Archives for category: Tinder


I recently changed my Tinder age range to be ages 28-49. I know. I’m 27. That’s absurd. But we all know I have a major thing for older men, so I thought I’d indulge it.

So when I got a message from a guy who was 46 (yes, that’s 19 years older than me, and 11 years younger than my parents, but who’s counting?), I responded.

My Tinder profile says, “I’ll never turn down an oyster.” Which is true. I love oysters. This guy messaged me saying, “Now you have me wanting oysters. When can we get some?”

If you want to buy me oysters, I am always on board. Plus he was pretty cute. Plus he had a beard. And it was gray. So I was in the bag.

We talked for a while. He seemed into the sassy Jewish American Princess type (aka, my brand). It was going well. But then I ran into an issue.

The number one problem with older men is that they often come along with kids. This guy was no exception.

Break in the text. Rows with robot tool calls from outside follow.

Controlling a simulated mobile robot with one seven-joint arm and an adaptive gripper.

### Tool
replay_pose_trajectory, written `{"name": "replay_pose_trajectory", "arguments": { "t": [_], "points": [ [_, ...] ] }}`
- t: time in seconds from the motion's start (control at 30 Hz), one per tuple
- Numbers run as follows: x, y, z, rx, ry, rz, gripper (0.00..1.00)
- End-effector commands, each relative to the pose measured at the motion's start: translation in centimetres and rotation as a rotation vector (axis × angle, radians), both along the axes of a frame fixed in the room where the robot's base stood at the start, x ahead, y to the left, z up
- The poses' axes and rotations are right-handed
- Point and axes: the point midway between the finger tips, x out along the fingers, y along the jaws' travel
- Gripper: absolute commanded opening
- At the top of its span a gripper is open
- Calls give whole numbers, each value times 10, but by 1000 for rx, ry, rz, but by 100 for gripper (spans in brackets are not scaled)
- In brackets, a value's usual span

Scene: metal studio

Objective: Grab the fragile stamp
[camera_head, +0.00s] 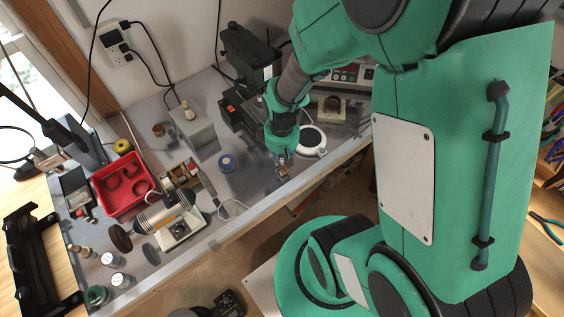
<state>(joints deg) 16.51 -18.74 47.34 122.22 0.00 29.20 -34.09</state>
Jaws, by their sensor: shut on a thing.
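My gripper (282,159) is low over the front edge of the grey bench, near the middle of the view. It is shut on a small brownish object (283,171), mostly hidden by the fingers. The object is too small here to tell for sure whether it is the stamp. I cannot tell whether it touches the bench top. A small pale knob-shaped piece (188,113) stands on a grey block (193,128) further left.
A white round dish (311,139) lies just right of my gripper. A red tray (124,184), a small machine (176,226) and several jars crowd the left. A dark machine (246,55) stands behind.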

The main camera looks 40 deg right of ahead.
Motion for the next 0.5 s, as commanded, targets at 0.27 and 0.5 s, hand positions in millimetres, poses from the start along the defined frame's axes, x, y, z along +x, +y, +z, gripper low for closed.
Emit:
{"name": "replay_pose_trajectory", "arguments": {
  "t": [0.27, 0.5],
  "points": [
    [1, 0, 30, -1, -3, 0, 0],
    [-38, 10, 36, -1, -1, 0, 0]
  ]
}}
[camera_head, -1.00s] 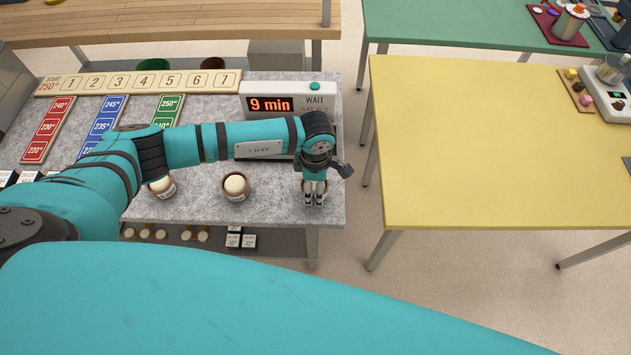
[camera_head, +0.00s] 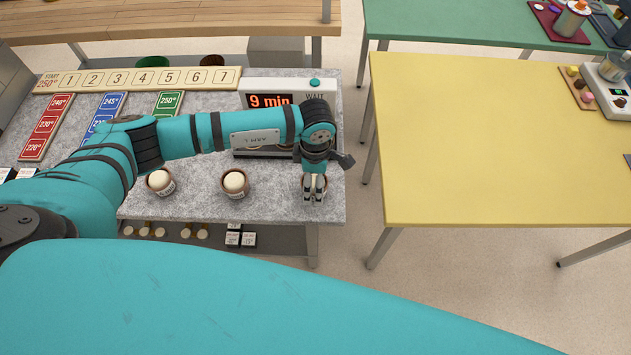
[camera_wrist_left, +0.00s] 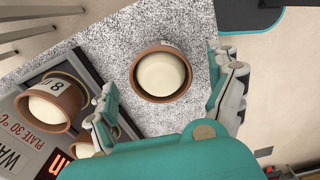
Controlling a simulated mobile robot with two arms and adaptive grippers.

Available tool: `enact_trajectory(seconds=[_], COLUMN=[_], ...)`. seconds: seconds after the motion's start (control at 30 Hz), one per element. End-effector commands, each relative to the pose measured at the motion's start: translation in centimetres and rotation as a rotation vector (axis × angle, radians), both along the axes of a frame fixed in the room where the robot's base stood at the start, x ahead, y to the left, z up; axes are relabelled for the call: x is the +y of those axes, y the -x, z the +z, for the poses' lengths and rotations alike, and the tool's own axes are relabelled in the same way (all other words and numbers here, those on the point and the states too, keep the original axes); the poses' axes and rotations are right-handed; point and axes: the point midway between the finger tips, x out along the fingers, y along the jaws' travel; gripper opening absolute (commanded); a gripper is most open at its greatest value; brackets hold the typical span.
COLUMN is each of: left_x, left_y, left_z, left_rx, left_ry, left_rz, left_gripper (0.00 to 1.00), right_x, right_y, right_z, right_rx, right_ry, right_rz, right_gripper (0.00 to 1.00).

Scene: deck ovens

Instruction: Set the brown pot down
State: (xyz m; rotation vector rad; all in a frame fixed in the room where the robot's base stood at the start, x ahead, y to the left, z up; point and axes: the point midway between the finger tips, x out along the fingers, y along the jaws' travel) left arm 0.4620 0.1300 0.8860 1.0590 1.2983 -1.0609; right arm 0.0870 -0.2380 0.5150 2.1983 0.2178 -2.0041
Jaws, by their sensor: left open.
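The brown pot (camera_wrist_left: 160,98) holds a pale, round filling and stands upright on the grey speckled worktop (camera_head: 270,207), near its front right corner. In the head view my left gripper (camera_head: 313,195) is over this pot and hides much of it. In the left wrist view its fingers are spread wide, with the pot between them and clear room on both sides. The left gripper is open and holds nothing. My right gripper is not in view.
Two similar pots (camera_head: 234,183) (camera_head: 160,181) stand in a row to the left. Behind the gripper is a display unit (camera_head: 270,101) reading "9 min" and "WAIT", with filled pots at it. A yellow table (camera_head: 500,150) stands right, across a gap.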

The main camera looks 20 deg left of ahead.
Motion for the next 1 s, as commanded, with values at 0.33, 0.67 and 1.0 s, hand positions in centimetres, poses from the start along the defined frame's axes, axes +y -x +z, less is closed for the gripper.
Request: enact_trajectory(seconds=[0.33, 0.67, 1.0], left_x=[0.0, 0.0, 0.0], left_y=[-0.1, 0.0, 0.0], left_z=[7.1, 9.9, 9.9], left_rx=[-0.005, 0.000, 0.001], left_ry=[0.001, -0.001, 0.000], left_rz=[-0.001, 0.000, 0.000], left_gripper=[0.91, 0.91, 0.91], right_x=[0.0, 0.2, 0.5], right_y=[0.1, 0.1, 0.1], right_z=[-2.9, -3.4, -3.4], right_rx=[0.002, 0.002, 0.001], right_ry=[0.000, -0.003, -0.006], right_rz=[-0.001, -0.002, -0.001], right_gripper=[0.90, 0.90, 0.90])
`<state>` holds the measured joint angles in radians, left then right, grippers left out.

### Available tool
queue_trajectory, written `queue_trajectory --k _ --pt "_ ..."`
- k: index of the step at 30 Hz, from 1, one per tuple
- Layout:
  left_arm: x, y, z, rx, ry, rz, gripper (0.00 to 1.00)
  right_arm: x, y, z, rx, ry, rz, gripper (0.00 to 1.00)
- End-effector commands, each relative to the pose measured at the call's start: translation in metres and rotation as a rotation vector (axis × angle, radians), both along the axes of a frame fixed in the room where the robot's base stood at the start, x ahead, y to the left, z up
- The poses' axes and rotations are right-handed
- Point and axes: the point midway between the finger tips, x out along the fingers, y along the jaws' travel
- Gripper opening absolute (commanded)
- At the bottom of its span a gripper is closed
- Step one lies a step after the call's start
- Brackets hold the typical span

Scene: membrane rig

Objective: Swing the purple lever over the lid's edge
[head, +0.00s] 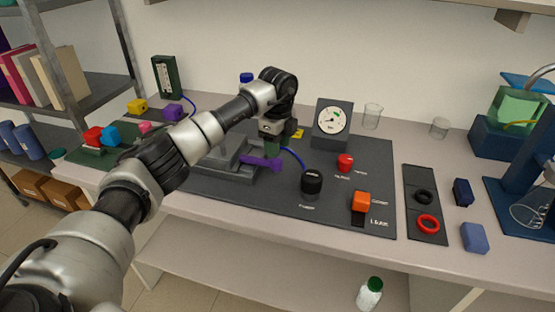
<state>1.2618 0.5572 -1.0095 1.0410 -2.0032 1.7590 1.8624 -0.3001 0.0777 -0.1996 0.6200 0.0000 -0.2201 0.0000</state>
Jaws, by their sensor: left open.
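The purple lever (262,163) lies low at the right side of the grey membrane rig (238,174), its rounded end pointing right. The rig's grey lid (222,157) is partly hidden behind my left forearm. My left arm reaches in from the left, and my left gripper (272,150) points down just above and behind the lever's right part. It is open; its fingertips are small and partly hidden, and I cannot tell whether they touch the lever. My right gripper is out of view.
The dark mat holds a gauge (332,121), a black knob (312,181), a red button (345,162) and an orange switch (360,202). A blue tube (293,156) runs close beside the gripper. A tray with black and red rings (428,224) lies right.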

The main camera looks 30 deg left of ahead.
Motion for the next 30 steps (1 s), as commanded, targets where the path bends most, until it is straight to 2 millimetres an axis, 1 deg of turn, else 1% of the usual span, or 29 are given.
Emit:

“You don’t have kids, do you?” I asked.

“I do,” he responded. “One. He’s ten. He’s great. Is that a problem?”

It was a problem. But I didn’t say so. After all, it would be kind of fun to be the obscenely young step-mom that no one wants to mention at Thanksgiving. I could try to get the kid to call me “mom,” and then, one day, his father and I would have our own kids, and he’d feel alienated and like his dad had replaced him for a new, younger family. That sounds pretty fun. So maybe I do want to take on a ten-year-old.

Anyway, the Dad suggested we get oysters at Grand Central Oyster Bar (yes, please) and make use of his Yankees season tickets. That sounded like a major time commitment for a first date, but both of those activities were so tempting. I agreed.

And then I had second thoughts.

“How about we do something more casual first?” I suggested. The game wasn’t until Monday, and it was Friday. “I usually take the dog on a walk through the park on Saturdays. How about you join us?”

“Can I bring my camera?” he asked.

I forgot to mention that he was a photographer. Well, a lawyer who primarily identified as a photographer, which is one of my pet peeves – no, you’re not a photographer. You’re a lawyer. Own it. But he had sold photos, and did have a show coming up, which really made him as legitimate a photographer as I am a writer.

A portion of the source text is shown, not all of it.